Martin Grass, Rite Aid
Last week, Martin Grass and two other former top executives of the drug store chain Rite Aid were indicted on charges of accounting fraud.

In 1999, Rite Aid reported pretax income of $199.6 million--when it actually had a $14.7 million loss. And Rite Aid recently revised its corporate earnings between 1997 and 1999 downward by $1.6 billion--the largest financial restatement ever by a public company.

The charges "reveal a disturbing picture of dishonesty and misconduct at the highest level of a major corporation," said federal investigator Wayne Carlin.

Their worst crimes are legal

FOR MORE than 90 percent of the corporations that filed for bankruptcy in the first four months of 2002, Wall Street stockbrokers were advising clients to "buy" or "hold" shares in those companies.
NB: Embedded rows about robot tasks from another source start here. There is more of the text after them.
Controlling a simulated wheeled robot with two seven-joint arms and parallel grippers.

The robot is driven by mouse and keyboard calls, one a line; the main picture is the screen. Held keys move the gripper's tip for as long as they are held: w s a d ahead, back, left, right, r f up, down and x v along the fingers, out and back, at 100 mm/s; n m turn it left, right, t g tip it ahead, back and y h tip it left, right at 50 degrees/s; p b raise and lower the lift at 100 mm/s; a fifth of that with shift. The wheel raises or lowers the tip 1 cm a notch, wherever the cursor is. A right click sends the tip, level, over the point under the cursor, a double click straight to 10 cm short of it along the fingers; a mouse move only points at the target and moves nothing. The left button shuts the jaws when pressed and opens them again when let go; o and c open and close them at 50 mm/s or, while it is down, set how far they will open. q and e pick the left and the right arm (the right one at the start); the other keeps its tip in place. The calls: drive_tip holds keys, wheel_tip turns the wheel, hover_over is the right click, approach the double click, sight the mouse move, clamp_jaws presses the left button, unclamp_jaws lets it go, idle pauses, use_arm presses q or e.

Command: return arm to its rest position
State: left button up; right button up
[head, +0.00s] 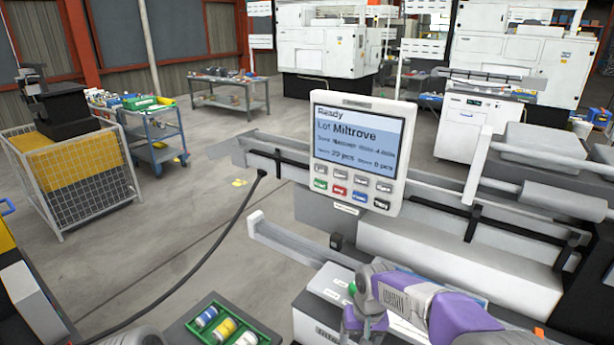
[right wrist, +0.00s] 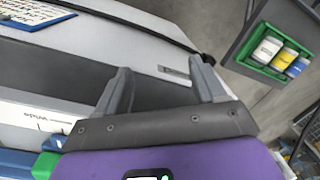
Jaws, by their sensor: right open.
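My right arm, purple and grey, comes in at the bottom right of the head view. Its gripper (head: 352,325) hangs low over the front of the loader, below the control panel. In the right wrist view the two grey fingers of my right gripper (right wrist: 162,78) stand apart with nothing between them. A grey and white machine surface lies beyond the fingers. My left gripper is not in view.
The control panel (head: 353,155) shows "Ready" and "Lot Miltrove" above several coloured buttons. A green tray (head: 265,331) with several cans stands left of my right gripper. A black cable (head: 205,255) crosses the floor. A wire cage (head: 75,185) and blue cart (head: 152,135) stand left.

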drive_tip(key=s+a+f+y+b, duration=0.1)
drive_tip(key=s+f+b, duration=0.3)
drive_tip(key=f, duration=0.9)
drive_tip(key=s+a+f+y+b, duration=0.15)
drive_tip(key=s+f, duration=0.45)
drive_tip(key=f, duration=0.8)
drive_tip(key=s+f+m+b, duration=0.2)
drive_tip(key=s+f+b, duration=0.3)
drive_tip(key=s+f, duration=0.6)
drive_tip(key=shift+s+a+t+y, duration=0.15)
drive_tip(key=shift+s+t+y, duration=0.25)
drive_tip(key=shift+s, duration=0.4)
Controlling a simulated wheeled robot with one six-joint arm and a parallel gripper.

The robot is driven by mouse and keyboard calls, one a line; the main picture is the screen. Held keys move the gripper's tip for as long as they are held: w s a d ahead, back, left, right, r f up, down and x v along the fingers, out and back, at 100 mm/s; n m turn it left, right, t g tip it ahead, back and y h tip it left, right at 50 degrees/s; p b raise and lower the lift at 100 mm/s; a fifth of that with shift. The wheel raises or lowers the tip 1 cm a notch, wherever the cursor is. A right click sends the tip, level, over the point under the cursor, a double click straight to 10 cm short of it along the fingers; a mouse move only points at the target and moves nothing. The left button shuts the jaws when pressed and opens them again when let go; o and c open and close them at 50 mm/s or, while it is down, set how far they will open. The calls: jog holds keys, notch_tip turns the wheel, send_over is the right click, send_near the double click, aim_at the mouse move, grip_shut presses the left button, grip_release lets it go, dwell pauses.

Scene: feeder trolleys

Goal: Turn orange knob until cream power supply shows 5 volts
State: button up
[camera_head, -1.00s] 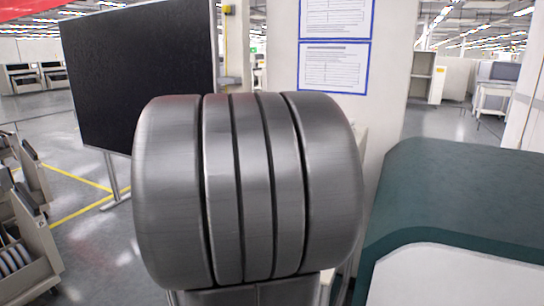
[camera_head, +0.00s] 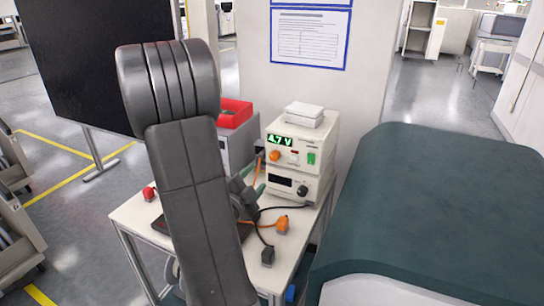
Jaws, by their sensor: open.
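The cream power supply (camera_head: 322,136) stands on a white table behind my arm. Its green display (camera_head: 281,140) appears to read 4.7 V. The orange knob (camera_head: 274,156) sits on its front face, below the display. My gripper (camera_head: 254,179) is partly hidden behind my dark grey arm; its finger ends show just left of and below the supply's front. It is open, and I see nothing held in it. It looks apart from the knob, though the depth gap is hard to judge.

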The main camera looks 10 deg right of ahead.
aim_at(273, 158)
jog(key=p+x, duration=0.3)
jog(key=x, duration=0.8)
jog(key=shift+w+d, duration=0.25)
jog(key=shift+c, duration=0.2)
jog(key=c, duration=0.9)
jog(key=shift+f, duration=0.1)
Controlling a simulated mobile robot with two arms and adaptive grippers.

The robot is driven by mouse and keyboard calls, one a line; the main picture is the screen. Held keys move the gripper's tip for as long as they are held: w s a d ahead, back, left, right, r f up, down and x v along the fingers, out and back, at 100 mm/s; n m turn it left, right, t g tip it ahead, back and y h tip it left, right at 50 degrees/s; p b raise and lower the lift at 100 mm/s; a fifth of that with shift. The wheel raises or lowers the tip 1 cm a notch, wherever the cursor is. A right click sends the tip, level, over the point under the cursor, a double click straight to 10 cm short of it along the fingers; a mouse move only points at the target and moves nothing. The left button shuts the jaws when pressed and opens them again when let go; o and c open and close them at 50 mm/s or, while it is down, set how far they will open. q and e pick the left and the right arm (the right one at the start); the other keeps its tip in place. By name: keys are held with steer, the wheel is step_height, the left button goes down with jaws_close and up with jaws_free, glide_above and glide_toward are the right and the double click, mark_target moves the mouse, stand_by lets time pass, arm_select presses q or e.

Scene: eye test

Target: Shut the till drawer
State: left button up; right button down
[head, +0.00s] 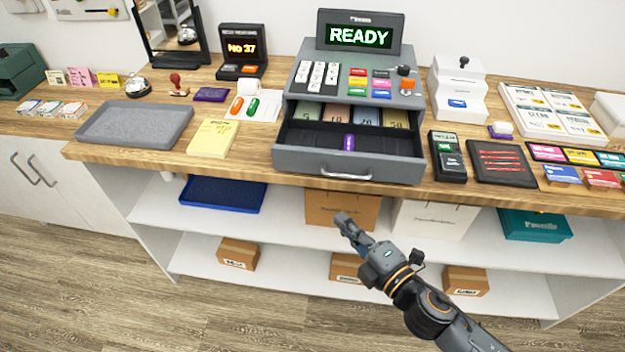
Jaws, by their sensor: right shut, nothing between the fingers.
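The grey till (320,84) stands on the wooden counter, and its screen (358,37) reads READY. Its drawer (290,158) is pulled out toward me. Banknotes (338,116) lie in the back compartments, and a small purple item (348,142) is in the front part. A bar handle (345,175) is on the drawer front. My right gripper (343,219) is shut and empty, in front of and below the drawer front, apart from it. My left gripper is not in view.
A grey tray (135,124) and a yellow notepad (212,137) lie left of the drawer. A card terminal (447,157) stands close on its right. Shelves below the counter hold a blue tray (222,194), cardboard boxes (238,253) and a teal box (535,225).

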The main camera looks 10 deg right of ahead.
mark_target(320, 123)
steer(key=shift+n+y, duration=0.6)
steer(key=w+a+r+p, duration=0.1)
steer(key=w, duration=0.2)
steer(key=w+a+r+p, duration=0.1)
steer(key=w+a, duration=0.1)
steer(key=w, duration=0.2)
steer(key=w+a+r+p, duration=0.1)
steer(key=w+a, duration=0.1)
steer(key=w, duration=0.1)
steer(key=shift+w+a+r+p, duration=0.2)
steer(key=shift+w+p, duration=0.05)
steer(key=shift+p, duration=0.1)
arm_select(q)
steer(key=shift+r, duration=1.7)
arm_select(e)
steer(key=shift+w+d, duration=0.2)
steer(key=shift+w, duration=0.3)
How could the "experts" be so wrong?

Because they fully believed their own hype about rosy economic prospects. "Out of exuberance and the promise--or mirage--of fat profits, business in the late 1990s poured huge sums into machinery, office buildings, factories, computers, software, new airliners, World Wide Web sites, trucks, cell phone networks and the many other tools that are used to produce and distribute the goods and services that people buy," wrote New York Times columnist Louis Uchitelle. "Then…the nation's executives pulled back abruptly on their spending, finally realizing that with all their new tools, they could produce much more than they could profitably sell."

In other words, it's no longer worthwhile for corporations to produce products--not because there isn't a crying need for them around the world, but because it's not profitable enough.

For CEOs who rode the wave of economic expansion, it's natural--even necessary--to use all manner of deception and fraud to hide their losses as the economy begins to slump. The real crime, however, is that most of what CEOs do--from lining their own pockets to buying political influence to forcing workers to work harder for less--is perfectly legal.

Bosses like Lay and Winnick are unimaginably rich because so many people around the world struggle to scrape by. We need a socialist alternative to this system, which is corrupt to the core.